Juste à côté, le mot « Regrets » est inscrit sur un papier coincé sous le vieux téléphone. Il y a de quoi regretter ce passé. Un pied de chaussure de femme traîne comme abandonné dans une débandade.
Au nombre des sollicitations découvertes, celle de la présidente de l’UFPDCI de Kongasso qui priait sa présidente nationale de transmettre au président du PDCI et Chef de l’Etat, nous sommes en février 1993, les « doléances portant sur l’électrification de la sous-préfecture de Kongasso, le bitumage de l’axe Zuénoula-Mankono et la construction d’une maison de la femme à Kongasso ». Le Préfet à la retraite Gohi Bi Kié Albert, lui, écrivait une lettre datée du 9 septembre 1996, « à son Excellence Monsieur le Président de la République » qu’il sollicitait pour « une aide en vue de faire face à des affaires de famille », relevant que « ma vieille voiture qui me permettait de faire des courses a rendu l’âme ».
Les courriers au « cher papa Bédié » comme l’écrit Dame Konan Akissi, ménagère à Katiola, pour informer le président de son parti de sa situation qualifiée « d’enfer », indiquent que les sollicitations provenaient de tout le pays. Mais, tous les militants n’écrivaient pas pour quémander une assistance. Ainsi, « les responsables des structures de base PDCI-RDA de Treichville » dont le siège était à l’avenue 12 rue 14 barrée, adressent-ils le 13 janvier 1996, une lettre de démission collective au président de leur parti.
La lettre de plusieurs pages, retrouvée dans les décombres des bureaux, traduit la colère de ces responsables de base dont Moctar Touré, Amichia François Albert, Abbadé Adjéhi Dominique, Orsot Elisabeth, Kouassi Germaine, Thès Blesson Jules et leurs camarades.
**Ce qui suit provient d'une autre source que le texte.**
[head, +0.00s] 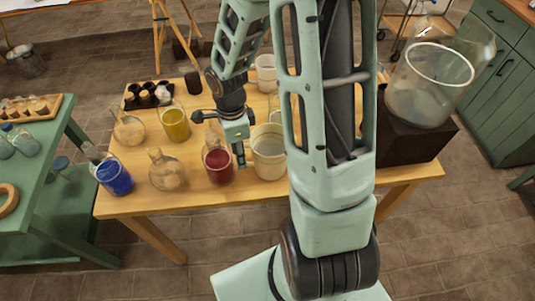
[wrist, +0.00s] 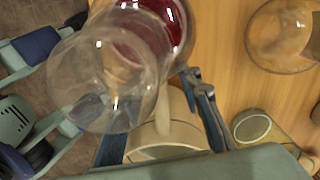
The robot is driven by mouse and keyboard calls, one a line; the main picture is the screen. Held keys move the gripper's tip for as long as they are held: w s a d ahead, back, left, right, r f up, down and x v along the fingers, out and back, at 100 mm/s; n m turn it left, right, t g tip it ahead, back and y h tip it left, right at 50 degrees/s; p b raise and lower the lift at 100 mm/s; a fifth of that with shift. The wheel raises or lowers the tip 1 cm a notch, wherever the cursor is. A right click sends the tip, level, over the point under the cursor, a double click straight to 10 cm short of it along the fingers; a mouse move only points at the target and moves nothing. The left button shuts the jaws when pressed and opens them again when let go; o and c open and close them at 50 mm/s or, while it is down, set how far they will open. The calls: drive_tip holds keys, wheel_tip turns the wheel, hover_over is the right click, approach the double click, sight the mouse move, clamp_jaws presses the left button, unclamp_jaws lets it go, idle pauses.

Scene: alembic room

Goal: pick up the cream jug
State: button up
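The cream jug (head: 269,158) stands upright near the front middle of the wooden table, a pale wide-mouthed vessel. My gripper (head: 241,150) is just left of it, low and close to its side, with fingers pointing down. In the wrist view, part of a cream rim and a pale upright part of the jug (wrist: 167,134) show between my two spread blue-grey fingers. The gripper looks open. A clear round glass in front hides part of the left finger, and I cannot tell whether either finger touches the jug.
A red-filled flask (head: 218,165) stands close left of my gripper. A tan round flask (head: 166,170), a yellow beaker (head: 176,123) and a blue beaker (head: 115,177) are farther left. A white cup (head: 266,72) stands behind. A large glass vessel (head: 425,100) sits on a dark box at right.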

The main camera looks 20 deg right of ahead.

Ils entendaient par cette démission collective se dresser contre le choix des têtes de listes PDCI-RDA « retenues par le parti dans le cadre des municipales 1996 ». Ainsi, les bureaux des sections de Treichville, des comités de base, de la JPDCI, de l’UFPDCI, réunis le samedi 13 janvier 1996, faisaient savoir que leur parti « a ignoré le choix issu des structures de base » en la personne d’André Kouassi-Lenoir et donc, et démissionnaient.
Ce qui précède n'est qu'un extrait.